A HOUSEHOLDER lashed out with a flat iron at an intruder but struck a neighbour instead!

Rose Ford, a mariner's wife, had run out of her house screaming after finding Bill Palmer lying under her bed with his boots off.

She told Southampton magistrates she had been visiting her sister before returning to her home in Challis Court in Orchard Lane, where she was puzzled to see a window open.

"Going upstairs, I looked under my bed and found him there. I ran downstairs and got some neighbours out. He then came out of my house and walked into his own. As he passed, I struck at him with a flat iron I had in my hand but hit someone else."

When asked if she was certain it was Palmer, she replied: "I had just had my room whitewashed and his back was covered in white. He had no boots on at that time and did not seem intoxicated."

Ellen Annells, who had responded to Ford's screaming, confirmed she had seen Palmer in the house but when she demanded to know what he was doing there, he made no reply and walked off to his own house where she shut the door.

"As he was passing, Mrs Ford said 'You wicked man, to go into my house and frighten me like that,' she struck at him with the flat iron but hit someone else on the forehead. Later he came out of his house and called Mrs Ford a liar that he had been inside her home."
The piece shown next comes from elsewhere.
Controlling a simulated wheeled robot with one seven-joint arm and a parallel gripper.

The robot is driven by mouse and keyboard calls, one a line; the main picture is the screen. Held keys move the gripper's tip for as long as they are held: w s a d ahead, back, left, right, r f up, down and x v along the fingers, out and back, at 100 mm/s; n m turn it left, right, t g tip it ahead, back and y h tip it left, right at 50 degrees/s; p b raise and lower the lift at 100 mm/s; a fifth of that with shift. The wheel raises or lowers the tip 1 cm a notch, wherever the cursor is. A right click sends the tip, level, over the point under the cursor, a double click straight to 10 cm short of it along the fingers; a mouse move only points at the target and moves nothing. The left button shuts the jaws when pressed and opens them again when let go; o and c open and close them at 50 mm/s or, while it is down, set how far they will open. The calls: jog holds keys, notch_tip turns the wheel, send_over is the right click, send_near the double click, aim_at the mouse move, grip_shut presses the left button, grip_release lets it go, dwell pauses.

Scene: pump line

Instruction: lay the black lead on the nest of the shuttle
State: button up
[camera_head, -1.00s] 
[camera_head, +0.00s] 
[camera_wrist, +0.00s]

Palmer protested he had been drunk and did not know what he was doing but the magistrates, hearing the case on April 31, 1881, disbelieved him, chairman W Furber telling him: "We believe you were there for a serious purpose, having taken your boots off, and might have frightened Mrs Ford, who is in a delicate state, to death. Therefore, you will be imprisoned for six weeks with hard labour."